Yine en sık karşılaştığımız bir diğer hata, yapı maliklerinin başvuru sırasında sadece daire alanları üzerinden başvuru yapmalarıdır. Yapı alanı hesaplanırken otopark, sığınak, kömürlük, merdiven boşluğu gibi ortak alanlarının da hesaba katılması ve yine kat sayısı hesabı yapılırken bodrum katların da dikkate alınması gerekmektedir.

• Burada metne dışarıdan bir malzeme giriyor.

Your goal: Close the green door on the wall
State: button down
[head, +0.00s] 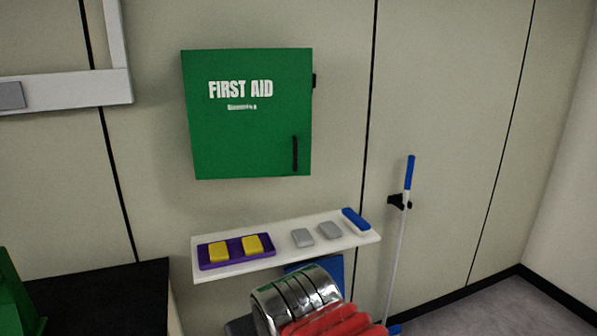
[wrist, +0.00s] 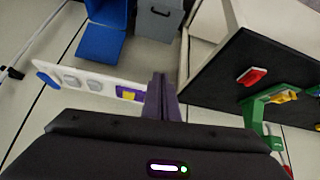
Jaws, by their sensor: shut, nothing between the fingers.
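The green door (head: 246,120) with "FIRST AID" lettering fronts a cabinet on the wall in the head view. It looks closed, with no gap or inside showing. Its black handle (head: 295,153) is upright near the lower right corner, and a small black part (head: 314,81) sticks out at the right edge. My gripper (wrist: 159,82) shows in the wrist view with its dark fingers together and empty. It is over the area by the shelf's purple-tray end, apart from the door, which is out of the wrist view.
A white shelf (head: 285,247) below the cabinet holds a purple tray (head: 235,261) with two yellow blocks, two grey pieces and a blue-and-white piece. A blue-handled pole (head: 409,172) hangs at right. A black-topped counter (head: 110,300) stands at lower left. The wall around the door is clear.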

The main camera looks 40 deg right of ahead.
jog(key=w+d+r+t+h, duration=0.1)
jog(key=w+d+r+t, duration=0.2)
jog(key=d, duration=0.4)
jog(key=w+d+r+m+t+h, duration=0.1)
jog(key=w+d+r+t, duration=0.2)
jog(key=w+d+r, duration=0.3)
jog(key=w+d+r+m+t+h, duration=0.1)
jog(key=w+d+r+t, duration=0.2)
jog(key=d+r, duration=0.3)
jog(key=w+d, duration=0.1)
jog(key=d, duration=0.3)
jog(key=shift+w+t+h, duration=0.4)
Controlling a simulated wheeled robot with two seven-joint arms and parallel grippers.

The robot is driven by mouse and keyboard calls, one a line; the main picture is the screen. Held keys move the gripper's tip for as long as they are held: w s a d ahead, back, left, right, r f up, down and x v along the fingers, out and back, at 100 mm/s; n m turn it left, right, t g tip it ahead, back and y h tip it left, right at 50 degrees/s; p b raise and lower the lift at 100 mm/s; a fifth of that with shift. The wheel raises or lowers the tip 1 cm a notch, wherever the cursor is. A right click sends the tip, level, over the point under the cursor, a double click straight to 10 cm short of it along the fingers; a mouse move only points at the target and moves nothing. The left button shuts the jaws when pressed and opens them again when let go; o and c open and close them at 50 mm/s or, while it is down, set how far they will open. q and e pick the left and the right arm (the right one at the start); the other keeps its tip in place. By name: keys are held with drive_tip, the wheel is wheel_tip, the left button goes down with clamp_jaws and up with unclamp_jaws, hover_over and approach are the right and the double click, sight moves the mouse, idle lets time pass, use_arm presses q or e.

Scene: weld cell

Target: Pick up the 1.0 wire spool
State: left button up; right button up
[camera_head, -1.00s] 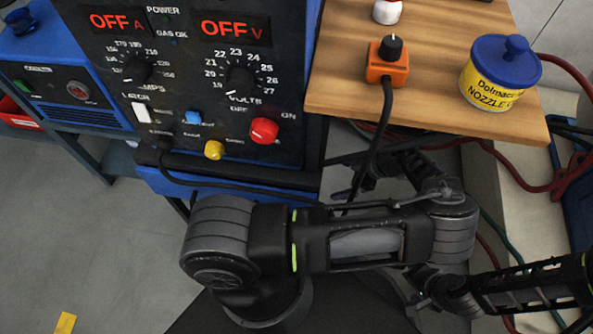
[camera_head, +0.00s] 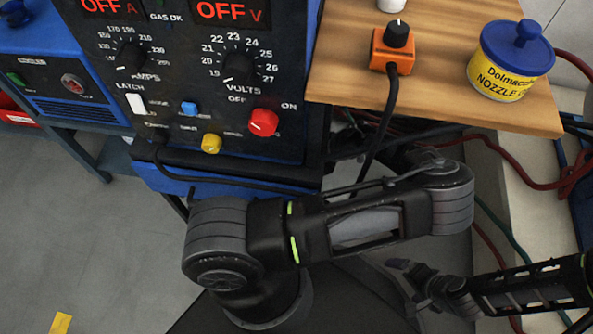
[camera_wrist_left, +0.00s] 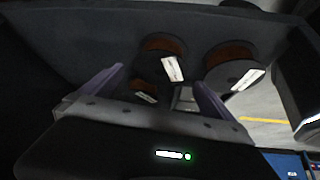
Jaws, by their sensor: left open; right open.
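In the left wrist view, several wire spools with dark flanges and reddish-brown wire show in a dim space: one at centre (camera_wrist_left: 164,50), one to the right (camera_wrist_left: 236,66), and a lower one (camera_wrist_left: 147,90) partly hidden. Their white labels are too blurred to read, so I cannot tell which is the 1.0 spool. My left gripper (camera_wrist_left: 160,76) is open, its fingers on either side of the centre spools, with no spool visibly gripped. In the head view it is hidden beyond my forearm, below the wooden top. My right gripper (camera_head: 408,278) is open and empty at the lower right.
A welding power source (camera_head: 190,90) with knobs stands at left. A wooden shelf (camera_head: 440,100) holds an orange knob box (camera_head: 392,52) and a blue-lidded nozzle tub (camera_head: 512,65). A black cable hangs from the box near my left arm. Red hoses (camera_head: 520,180) run at right.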

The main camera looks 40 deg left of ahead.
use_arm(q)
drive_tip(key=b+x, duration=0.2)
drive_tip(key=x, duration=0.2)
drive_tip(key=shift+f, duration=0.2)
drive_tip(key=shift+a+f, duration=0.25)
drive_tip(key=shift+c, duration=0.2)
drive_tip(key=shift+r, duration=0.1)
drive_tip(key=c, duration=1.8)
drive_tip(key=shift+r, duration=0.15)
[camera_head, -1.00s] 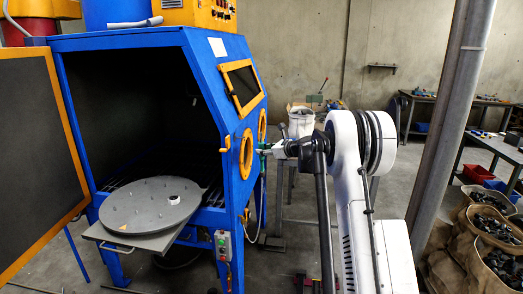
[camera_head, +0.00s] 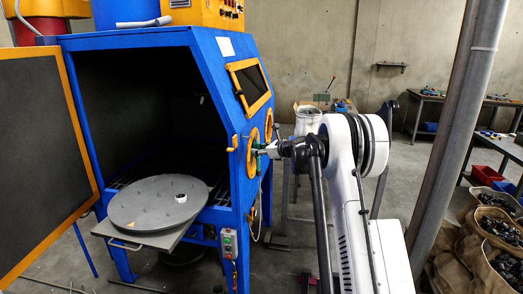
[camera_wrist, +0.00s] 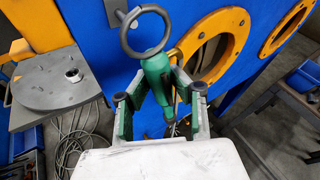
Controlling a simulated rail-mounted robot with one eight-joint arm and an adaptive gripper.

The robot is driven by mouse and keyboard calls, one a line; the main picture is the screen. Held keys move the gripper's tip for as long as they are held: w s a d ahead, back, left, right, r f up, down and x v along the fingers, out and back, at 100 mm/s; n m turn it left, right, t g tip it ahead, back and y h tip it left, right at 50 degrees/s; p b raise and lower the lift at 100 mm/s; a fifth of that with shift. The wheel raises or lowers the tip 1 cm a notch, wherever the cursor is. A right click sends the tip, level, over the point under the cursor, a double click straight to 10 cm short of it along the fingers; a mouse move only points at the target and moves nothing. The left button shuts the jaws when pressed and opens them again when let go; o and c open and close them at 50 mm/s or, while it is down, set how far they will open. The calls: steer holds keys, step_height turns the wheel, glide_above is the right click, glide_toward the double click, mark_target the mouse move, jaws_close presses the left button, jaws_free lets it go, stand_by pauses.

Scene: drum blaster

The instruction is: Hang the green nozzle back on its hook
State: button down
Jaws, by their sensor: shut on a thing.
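The green nozzle (camera_wrist: 155,68) is held between the two fingers of my gripper (camera_wrist: 159,92) in the wrist view. A dark ring (camera_wrist: 128,44) stands at its top end, in front of the blue cabinet wall. In the head view my gripper (camera_head: 264,151) is beside the blue cabinet's side, near the yellow-rimmed round ports, with a bit of the green nozzle (camera_head: 256,158) showing. A grey metal piece (camera_wrist: 117,10) on the blue wall shows just above the ring; I cannot tell whether it is the hook or whether the ring touches it.
The blue cabinet (camera_head: 208,130) has its door (camera_head: 40,150) open at left and a round turntable (camera_head: 150,205) pulled out on a tray. A yellow-rimmed port (camera_wrist: 215,45) lies right behind the nozzle. A grey post (camera_head: 450,130) and sacks of parts (camera_head: 490,240) stand at right.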

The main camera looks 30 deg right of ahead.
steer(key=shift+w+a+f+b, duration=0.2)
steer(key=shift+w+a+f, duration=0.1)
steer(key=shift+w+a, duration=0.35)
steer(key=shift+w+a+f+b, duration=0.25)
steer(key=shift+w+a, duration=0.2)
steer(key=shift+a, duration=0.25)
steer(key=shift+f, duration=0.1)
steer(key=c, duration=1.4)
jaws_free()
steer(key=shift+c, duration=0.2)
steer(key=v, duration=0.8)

Özellikle bodrum, zemin ve 1 normal kat bulunan binalarda kat sayısı, bodrum kat da hesaba katılacağından 3 olacak ve inşaat maliyeti 600.-TL/m2 değil 1.000.-TL/m2 birim fiyatı üzerinden hesaplanacaktır.
Kanuna göre yalan ve yanlış beyanla başvuruda bulunmuş yapı maliklerinin aldıkları yapı kayıt belgeleri iptal edilecek ve ödedikleri bedeller iade edilmeyecektir. 20 Eylül tarihinde yayımlanan tebliğ ile yapılan hatalı başvurular için, yapı kayıt belgesi alınmış dahi olsa, düzeltme imkanı verilmiştir. Yukarıdaki hususlara dikkat etmeden başvuru yapmış ve yapı kayıt belgesi almış vatandaşlarımızın, bu hususları kontrol etmeleri ve bir hata var ise gerekli düzeltmeleri yapmaları gerekmektedir.
Sonuç olarak, iskanı bulunmayan veya iskanı olup aykırılığı bulunan yapılardaki maliklerin yapı kayıt belgesine müracaat etmelerinin yararlı olacağı kanaatindeyim. Her ne kadar yapı kayıt belgesi alınmayan yapılara ne gibi yaptırımların uygulanacağı ile ilgili bir detay bulunmasa da, yapı kayıt belgesinin sağladığı imkanlara baktığımızda, belgeyi almayan yapıların bu imkanlardan yararlanamayacağı çıkarımında bulunabiliriz. Özellikle iskanı bulunmayan, ticari yapılarda veya ticari bağımsız bölümleri bulunan binalarda yapı kayıt belgesi alınması işyeri açma ve çalışma ruhsatı alabilme açısından çok önemlidir.